Mala zarar verme suçu, Türk Ceza Kanunu’na (TCK) göre “Bir malın tamamen veya kısmen tahrip edilmesi, bozulması, kullanılamaz hale getirilmesi, başkasının malına zarar verilmesi veya yok edilmesi” şeklinde tanımlanmaktadır. Mala zarar verme suçunu TCK’nın 151. maddesi düzenlemektedir. Buna göre, bir kişi, başkasına ait malvarlığına zarar vermek amacıyla hareket ederek malın tamamen veya kısmen tahrip edilmesine, bozulmasına, kullanılamaz hale getirilmesine, başkasının malına zarar verilmesine veya yok edilmesine sebep olursa mala zarar verme suçunu işlemiş olur.

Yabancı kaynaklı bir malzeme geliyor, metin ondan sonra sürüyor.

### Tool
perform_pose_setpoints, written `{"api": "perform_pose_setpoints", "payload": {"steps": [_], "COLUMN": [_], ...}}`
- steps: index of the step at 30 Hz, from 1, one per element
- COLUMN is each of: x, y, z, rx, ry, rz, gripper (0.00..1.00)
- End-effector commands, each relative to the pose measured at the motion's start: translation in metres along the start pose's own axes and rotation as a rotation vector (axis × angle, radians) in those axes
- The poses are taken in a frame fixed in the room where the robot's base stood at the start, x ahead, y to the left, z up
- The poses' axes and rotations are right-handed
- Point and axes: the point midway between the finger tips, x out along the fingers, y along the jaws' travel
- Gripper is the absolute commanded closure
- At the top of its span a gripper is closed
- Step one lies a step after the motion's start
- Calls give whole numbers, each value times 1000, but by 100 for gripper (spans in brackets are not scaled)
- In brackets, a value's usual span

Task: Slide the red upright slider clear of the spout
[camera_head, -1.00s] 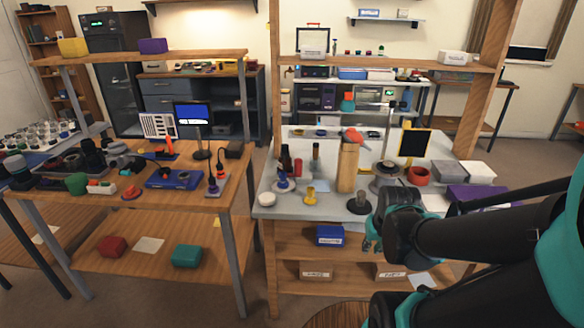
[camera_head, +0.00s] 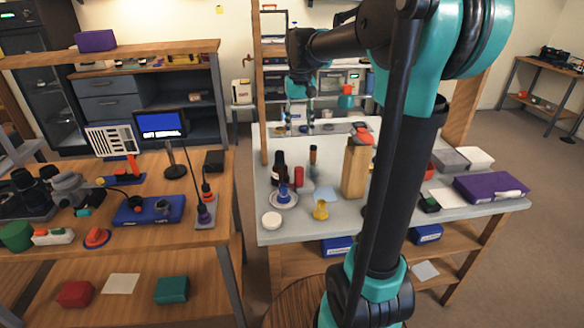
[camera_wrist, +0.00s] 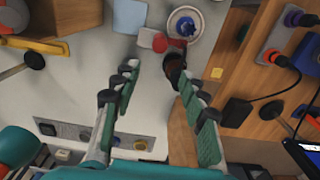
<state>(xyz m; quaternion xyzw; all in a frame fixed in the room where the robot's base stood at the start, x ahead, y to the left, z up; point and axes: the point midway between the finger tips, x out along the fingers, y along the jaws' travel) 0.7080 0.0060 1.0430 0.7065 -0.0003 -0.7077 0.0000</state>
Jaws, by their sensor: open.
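A small upright red piece (camera_head: 298,177) stands on the grey bench beside a dark bottle (camera_head: 279,172); I take it for the slider. It also shows in the wrist view (camera_wrist: 160,42), beyond my fingertips, close to a pale blue square. I cannot make out a spout for certain. My gripper (camera_head: 298,118) hangs over the back of the bench, pointing down. In the wrist view its fingers (camera_wrist: 154,76) are spread with nothing held between them. A dark bottle-like thing (camera_wrist: 175,70) is close to the right fingertip; I cannot tell whether they touch.
A blue-topped piece on a white saucer (camera_head: 283,197) and a yellow piece (camera_head: 321,209) are near the front. A tall wooden block (camera_head: 354,170) with a red top stands to the right. A wooden table (camera_head: 165,235) with tools is at the left.

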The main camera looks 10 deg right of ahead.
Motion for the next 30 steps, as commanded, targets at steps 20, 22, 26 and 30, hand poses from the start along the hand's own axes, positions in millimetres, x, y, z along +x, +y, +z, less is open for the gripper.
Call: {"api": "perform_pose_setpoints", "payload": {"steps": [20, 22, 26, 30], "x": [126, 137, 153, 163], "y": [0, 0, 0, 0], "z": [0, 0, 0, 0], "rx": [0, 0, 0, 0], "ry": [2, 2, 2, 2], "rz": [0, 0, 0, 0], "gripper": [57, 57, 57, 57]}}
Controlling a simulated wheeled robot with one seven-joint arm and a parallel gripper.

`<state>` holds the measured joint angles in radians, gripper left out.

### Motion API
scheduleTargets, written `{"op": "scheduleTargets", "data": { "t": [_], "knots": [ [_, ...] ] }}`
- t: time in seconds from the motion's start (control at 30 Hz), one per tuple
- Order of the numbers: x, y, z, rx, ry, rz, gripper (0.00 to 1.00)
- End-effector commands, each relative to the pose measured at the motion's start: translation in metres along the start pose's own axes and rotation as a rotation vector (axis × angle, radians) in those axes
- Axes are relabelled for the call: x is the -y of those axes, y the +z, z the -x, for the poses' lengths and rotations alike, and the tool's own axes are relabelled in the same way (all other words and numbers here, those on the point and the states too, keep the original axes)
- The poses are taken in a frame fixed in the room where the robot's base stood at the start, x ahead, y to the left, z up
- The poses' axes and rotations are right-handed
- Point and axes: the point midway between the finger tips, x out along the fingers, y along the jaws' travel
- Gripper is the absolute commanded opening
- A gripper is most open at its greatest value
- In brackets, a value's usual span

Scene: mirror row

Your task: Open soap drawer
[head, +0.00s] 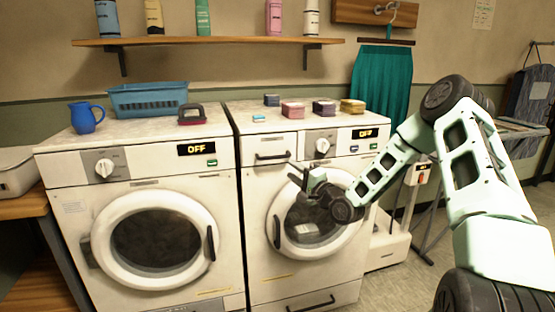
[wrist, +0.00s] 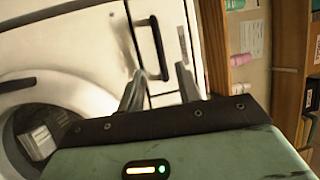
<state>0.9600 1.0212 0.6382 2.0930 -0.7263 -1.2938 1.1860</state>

Mala zarar verme suçu, failin kasıtlı olarak hareket ettiği durumlarda işlenir. Eğer zarar verme eylemi kaza sonucu gerçekleşmişse veya failin ihmali sonucunda meydana gelmişse, farklı hükümler uygulanabilir. Türk Ceza Kanunu’na göre mala zarar verme suçu işleyen kişi, TCK’nın 152. maddesine göre hapis cezasıyla cezalandırılabilir. Ancak cezanın süresi, zararın boyutu ve diğer faktörlere bağlı olarak değişiklik gösterebilir.

Mala zarar verme suçu, sadece kasten işlenebilir ve basit şekli olan TCK 151.maddesindeki şekli şikayete bağlıdır. Madde 151- (1) Başkasının taşınır veya taşınmaz malını kısmen veya tamamen yıkan, tahrip eden, yok eden, bozan, kullanılamaz hale getiren veya kirleten kişi, mağdurun şikayeti üzerine, dört aydan üç yıla kadar hapis veya adlî para cezası ile cezalandırılır.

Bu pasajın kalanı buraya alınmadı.